> **Prompt**
Repeat the whole listing below, word for word.

> **Material provided**
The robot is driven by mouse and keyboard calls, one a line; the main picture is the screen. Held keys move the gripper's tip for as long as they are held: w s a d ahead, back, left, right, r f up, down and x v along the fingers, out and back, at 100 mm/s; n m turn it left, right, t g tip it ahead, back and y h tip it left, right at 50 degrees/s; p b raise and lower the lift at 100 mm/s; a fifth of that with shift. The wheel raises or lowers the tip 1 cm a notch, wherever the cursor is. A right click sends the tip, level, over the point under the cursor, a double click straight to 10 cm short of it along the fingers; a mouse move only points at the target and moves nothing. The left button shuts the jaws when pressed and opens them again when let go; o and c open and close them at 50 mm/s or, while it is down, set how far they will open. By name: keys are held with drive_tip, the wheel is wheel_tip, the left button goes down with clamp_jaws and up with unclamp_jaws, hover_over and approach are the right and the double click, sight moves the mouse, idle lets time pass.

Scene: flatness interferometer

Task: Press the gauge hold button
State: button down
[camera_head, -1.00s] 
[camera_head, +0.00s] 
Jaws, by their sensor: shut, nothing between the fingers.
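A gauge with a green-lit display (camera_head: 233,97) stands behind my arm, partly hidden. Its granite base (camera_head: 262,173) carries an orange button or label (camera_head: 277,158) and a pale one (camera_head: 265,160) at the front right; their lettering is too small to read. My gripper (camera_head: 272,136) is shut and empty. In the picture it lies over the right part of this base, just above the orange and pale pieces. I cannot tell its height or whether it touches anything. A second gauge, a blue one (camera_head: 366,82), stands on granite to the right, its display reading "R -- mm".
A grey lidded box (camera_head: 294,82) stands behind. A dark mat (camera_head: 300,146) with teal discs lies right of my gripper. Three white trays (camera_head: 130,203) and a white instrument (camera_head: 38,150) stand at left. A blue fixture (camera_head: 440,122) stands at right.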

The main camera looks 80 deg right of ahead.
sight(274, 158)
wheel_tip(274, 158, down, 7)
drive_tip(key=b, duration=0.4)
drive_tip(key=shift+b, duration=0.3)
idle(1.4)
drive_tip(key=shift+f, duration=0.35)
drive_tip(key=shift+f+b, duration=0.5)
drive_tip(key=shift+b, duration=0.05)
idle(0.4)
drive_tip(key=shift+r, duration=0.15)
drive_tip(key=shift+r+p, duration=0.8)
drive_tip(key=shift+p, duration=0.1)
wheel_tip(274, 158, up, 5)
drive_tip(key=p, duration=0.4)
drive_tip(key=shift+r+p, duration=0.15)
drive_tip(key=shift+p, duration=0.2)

> **Task solution**
The robot is driven by mouse and keyboard calls, one a line; the main picture is the screen. Held keys move the gripper's tip for as long as they are held: w s a d ahead, back, left, right, r f up, down and x v along the fingers, out and back, at 100 mm/s; n m turn it left, right, t g tip it ahead, back and y h tip it left, right at 50 degrees/s; p b raise and lower the lift at 100 mm/s; a fifth of that with shift. The wheel raises or lowers the tip 1 cm a notch, wherever the cursor is. A right click sends the tip, level, over the point under the cursor, a double click straight to 10 cm short of it along the fingers; a mouse move only points at the target and moves nothing. The left button shuts the jaws when pressed and opens them again when let go; o and c open and close them at 50 mm/s or, while it is down, set how far they will open. By name: keys are held with drive_tip, the wheel is wheel_tip, the left button goes down with clamp_jaws and up with unclamp_jaws, hover_over and approach are the right and the double click, sight moves the mouse, idle lets time pass.

Scene: flatness interferometer

Task: Press the gauge hold button
State: button down
[camera_head, -1.00s] 
[camera_head, +0.00s] 
Jaws, by their sensor: shut, nothing between the fingers.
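A gauge with a green-lit display (camera_head: 233,97) stands behind my arm, partly hidden. Its granite base (camera_head: 262,173) carries an orange button or label (camera_head: 277,158) and a pale one (camera_head: 265,160) at the front right; their lettering is too small to read. My gripper (camera_head: 272,136) is shut and empty. In the picture it lies over the right part of this base, just above the orange and pale pieces. I cannot tell its height or whether it touches anything. A second gauge, a blue one (camera_head: 366,82), stands on granite to the right, its display reading "R -- mm".
A grey lidded box (camera_head: 294,82) stands behind. A dark mat (camera_head: 300,146) with teal discs lies right of my gripper. Three white trays (camera_head: 130,203) and a white instrument (camera_head: 38,150) stand at left. A blue fixture (camera_head: 440,122) stands at right.

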The main camera looks 80 deg right of ahead.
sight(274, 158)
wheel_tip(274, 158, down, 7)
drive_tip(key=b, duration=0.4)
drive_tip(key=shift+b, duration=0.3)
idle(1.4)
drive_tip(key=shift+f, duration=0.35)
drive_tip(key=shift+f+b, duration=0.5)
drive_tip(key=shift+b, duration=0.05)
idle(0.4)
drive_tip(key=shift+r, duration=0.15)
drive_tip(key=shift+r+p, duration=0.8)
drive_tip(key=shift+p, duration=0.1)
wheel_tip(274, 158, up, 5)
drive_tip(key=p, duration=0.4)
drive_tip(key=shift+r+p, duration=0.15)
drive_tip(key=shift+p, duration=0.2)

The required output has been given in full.